Il existe toutefois un risque pour nous : l’arrivée d’un grand groupe du secteur qui pose entre 30 et 50 millions sur la table pour reconstruire une structure ailleurs. Notre gros problème en effet tient à notre positionnement géographique.
S’il est idéal pour les visiteurs qui viennent en train et nous rejoignent en à peine 10 minutes avec le tramway, il en va tout autrement pour les automobilistes et les autocaristes. Nous manquons de places de stationnement. A cela s’ajoute la gestion des camions d’exposants qui devient un véritable casse-tête.

Année record pour les congrès en 2016. Le centre des congrès a connu l’an dernier une activité exceptionnelle qui s’est traduite par 222 jours d’occupation (195 en 2015) et 210 manifestations (192 en 2015). Le volume de journées congressistes est ainsi passé de 38.300 en 2015 à 72.210 pour 2016. Sachant qu’un congressiste dépense en moyenne 158 € par jour, l’impact sur le tissu local atteint les 11,4 millions d’€. Ce succès est lié à la proximité avec le parc des expositions et ses cinq halls. Ensemble, si besoin, ils proposent 31.000 m2, un amphithéâtre de 610 places entièrement équipé et pas moins de 20 salles modulables de 20 à 600 places.

Qui est Yves Bruneau ?
Né à Dijon en juillet 1947, Yves Bruneau est docteur en droit et administrateur territorial hors classe. Sa carrière professionnelle se répartit entre fonction privées et postes publics.
Parmi ces derniers, il a notamment été directeur de cabinet du président du conseil général (départemental aujourd’hui) de Côte-d’Or et du maire de Dijon, Robert Poujade.

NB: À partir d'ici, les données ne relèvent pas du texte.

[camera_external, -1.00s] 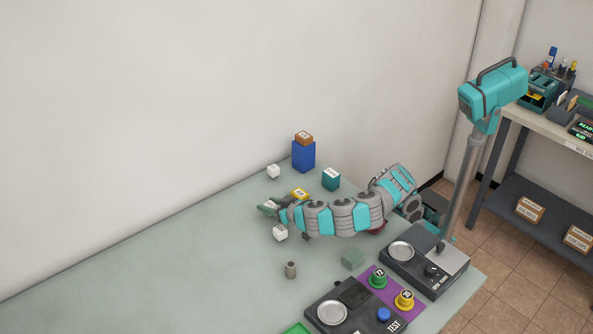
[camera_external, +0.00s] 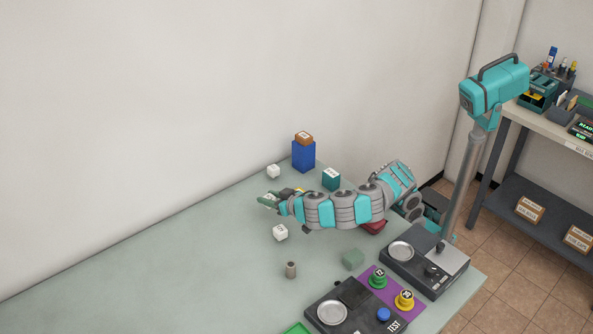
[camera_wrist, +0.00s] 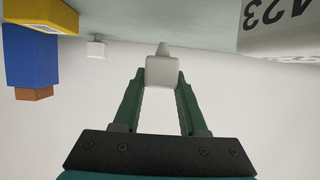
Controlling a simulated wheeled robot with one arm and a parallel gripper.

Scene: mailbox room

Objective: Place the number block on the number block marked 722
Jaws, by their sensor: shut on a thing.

Nommé en juillet 2000, directeur général de Dijon Congrexpo, il succède à Marc Gonnet. Il forme avec Jean Battault, le président de Dijon Congrexpo, un duo très soudé.
Longtemps président du groupement des gestionnaires de parcs d’exposition, il est vice-président de la Fédération foires, salons, congrès et événements de France.